これまで手の重要性やつかい方を研究してきた。手を上手くつかわないと力も出ないし、いい技が生まれないのである。
お蔭様で大分強い力が出るようになったし、技づかいもよくなったが、ここに来て亦、まだまだ手に十分に働いてもらっていない事を実感するようになったのである。

手とは、手先から胸鎖関節までの部位であり、その間に手首、肘、肩があり、これらの関節を支点(体)としてその先を用としてつかえるようにすると共に、これらの関節をしっかり?げて一本の手としてもつかえるようにしなければならないと書いてきた。

道場の自主稽古では呼吸法で呼吸力をつけるべく相対稽古をしている。自分に力が付くが、相手も力をつけてくるので、これでいいと安心はできない。常に先へ進まなければならない。力負けして手が動かなくなったり、上手くいかない事は何度もあったが、その失敗のお蔭で問題が分かり、そしてその解決法を見つけてきた。最近は、布斗麻邇御霊とあおうえいの言霊で問題解決をした。
が、この状況も長く続かなかった。また、相手の更なる力で掴ませた手が自由に動かなくなってきたのである。
そこで気がついたのは、手の力がまだ十分に強くないということである。腹は結構鍛えていて、腹で力を出し、技をつかうことができるのだが、手の力はそれに比べて弱いのである。手の力をもっと強くしなければならないのである。呼吸法だけでなく、一教でも、四方投げでもすべての技(形)で手の力が弱い事が分かったのである。

手の考え方とつかい方を変えた。手を肩関節複合体とするのである。肩関節複合体とは、鎖骨、肩甲骨、上腕骨で構成される。(図)上腕骨は下がっていくと肘関節で橈骨と尺骨につながる。橈骨と尺骨は下がっていくと、手首、手(中手骨)、指につながる。

この肩関節複合体を手と意識して、布斗麻邇御霊とあおうえいの言霊でつかうのである。ウの言霊で腹からの気が胸に流れをつくる。腹で息を吐き、胸で息を引くと胸に気が流れ満ちるのである。そして鎖骨、肩甲骨、上腕骨、手先に気が流れ、気で満たすし、頑強な手(肩関節複合体)をつくるのである。その理想的な手をつかっていたのが有川定輝先生だった。(写真)
このような手をつくりたいと思うわけであるが、手(肩関節複合体)に直接力を入れてもこのような姿形にはならないし、力も出ない。
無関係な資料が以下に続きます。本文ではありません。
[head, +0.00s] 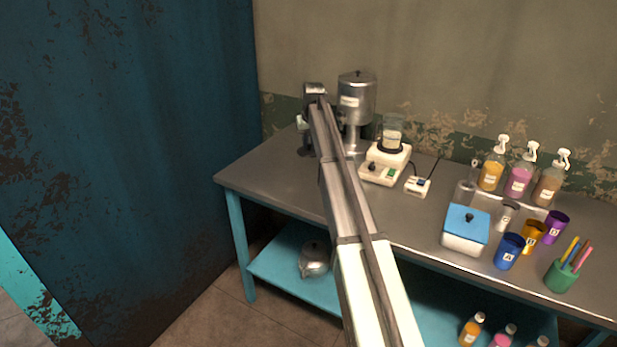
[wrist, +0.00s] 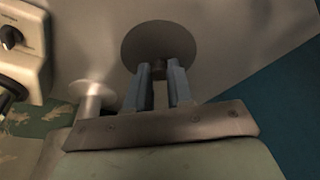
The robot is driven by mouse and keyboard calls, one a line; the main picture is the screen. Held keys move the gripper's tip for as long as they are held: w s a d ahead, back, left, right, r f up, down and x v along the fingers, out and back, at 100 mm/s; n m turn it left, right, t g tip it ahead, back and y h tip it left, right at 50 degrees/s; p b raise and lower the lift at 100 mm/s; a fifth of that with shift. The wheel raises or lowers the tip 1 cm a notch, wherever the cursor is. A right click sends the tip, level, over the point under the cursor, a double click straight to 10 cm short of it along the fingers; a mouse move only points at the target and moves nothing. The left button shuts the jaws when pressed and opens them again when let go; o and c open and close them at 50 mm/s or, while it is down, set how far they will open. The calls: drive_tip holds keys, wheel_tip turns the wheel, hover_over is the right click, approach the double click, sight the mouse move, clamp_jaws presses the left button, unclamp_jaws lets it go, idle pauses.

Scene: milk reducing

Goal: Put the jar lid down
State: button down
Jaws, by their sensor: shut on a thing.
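The jar lid (wrist: 155,40) is a dark grey round disc with a small knob, seen in the wrist view just beyond my fingertips. My gripper (wrist: 161,72) is shut on the knob, one finger on each side. The lid is over the grey metal tabletop (head: 270,175); I cannot tell whether it touches it. In the head view my arm runs up to the table's back left, and the gripper and lid are mostly hidden there.
A steel tank (head: 357,100) on a stand is close beside my arm. A white stirrer (head: 378,174) carries a glass beaker (head: 391,135). A blue-lidded box (head: 465,240), cups and spray bottles stand at the right. The tabletop's front left is clear.

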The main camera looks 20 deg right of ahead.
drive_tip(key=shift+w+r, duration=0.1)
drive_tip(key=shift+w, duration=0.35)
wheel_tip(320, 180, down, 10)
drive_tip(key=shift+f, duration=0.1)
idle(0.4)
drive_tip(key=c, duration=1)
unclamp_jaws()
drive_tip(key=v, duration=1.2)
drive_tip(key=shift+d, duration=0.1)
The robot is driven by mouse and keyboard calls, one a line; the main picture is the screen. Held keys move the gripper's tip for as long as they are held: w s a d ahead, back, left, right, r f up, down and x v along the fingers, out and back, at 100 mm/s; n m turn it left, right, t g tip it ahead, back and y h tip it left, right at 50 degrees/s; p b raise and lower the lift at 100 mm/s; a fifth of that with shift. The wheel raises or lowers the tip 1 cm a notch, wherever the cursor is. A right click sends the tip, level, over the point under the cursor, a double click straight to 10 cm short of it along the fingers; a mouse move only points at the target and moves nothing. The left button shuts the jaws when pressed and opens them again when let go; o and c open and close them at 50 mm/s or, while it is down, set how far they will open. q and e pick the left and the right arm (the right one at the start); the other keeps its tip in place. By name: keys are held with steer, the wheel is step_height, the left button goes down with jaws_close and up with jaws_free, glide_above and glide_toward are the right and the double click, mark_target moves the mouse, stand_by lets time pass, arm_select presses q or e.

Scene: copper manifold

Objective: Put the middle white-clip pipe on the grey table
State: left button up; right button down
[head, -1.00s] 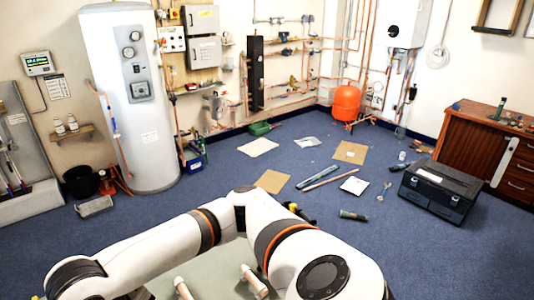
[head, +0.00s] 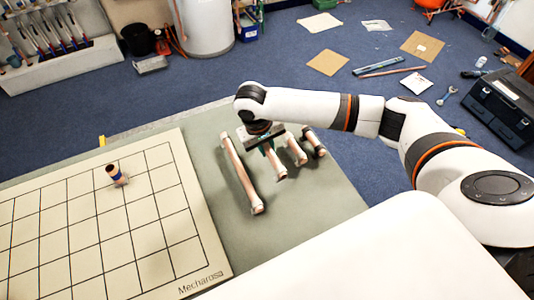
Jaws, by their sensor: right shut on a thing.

息を吐きながら腹から気をあげ、胸で息を引くことによって気が満ちこの姿形になり、力が出るようになるのである。
尚、剣もこの手(肩関節複合体)で振ると、力も出るし、振り下ろしたとき手が締まる。これまでは腹で振っていたが、手にゆるみができて上手くいかなかった。
尚、杖もこの手(肩関節複合体)で振るといい。大先生の杖(写真)が力強く、電光石火の早さはこれとも関係したはずである。